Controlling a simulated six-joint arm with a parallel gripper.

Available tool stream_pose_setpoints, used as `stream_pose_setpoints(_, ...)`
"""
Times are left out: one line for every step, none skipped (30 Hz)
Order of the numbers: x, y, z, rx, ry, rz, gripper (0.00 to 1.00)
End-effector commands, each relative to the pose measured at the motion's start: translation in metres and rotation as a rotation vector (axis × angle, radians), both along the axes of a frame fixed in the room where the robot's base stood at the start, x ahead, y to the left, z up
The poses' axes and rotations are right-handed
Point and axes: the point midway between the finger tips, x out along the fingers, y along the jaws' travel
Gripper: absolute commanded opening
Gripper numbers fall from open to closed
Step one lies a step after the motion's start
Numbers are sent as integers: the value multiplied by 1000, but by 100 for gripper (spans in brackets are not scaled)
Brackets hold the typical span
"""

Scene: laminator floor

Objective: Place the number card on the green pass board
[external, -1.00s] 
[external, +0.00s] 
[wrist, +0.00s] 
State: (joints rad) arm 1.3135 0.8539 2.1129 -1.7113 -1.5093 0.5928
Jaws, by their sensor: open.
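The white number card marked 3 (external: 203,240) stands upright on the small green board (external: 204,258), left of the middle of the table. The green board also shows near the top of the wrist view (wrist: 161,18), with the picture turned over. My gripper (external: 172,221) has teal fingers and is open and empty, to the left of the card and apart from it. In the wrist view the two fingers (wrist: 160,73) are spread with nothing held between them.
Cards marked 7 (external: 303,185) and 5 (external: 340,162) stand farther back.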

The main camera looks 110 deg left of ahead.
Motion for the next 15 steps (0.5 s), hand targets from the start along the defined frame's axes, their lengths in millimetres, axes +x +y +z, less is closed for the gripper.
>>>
=====
> WORK REQUIRED
Each line from the line containing "Point and axes: the" through the line containing "Numbers are sent" is to be transcribed exactly, and no other line.

> PROBLEM SOLUTION
Point and axes: the point midway between the finger tips, x out along the fingers, y along the jaws' travel
Gripper: absolute commanded opening
Gripper numbers fall from open to closed
Step one lies a step after the motion's start
Numbers are sent as integers: the value multiplied by 1000, but by 100 for gripper (spans in brackets are not scaled)

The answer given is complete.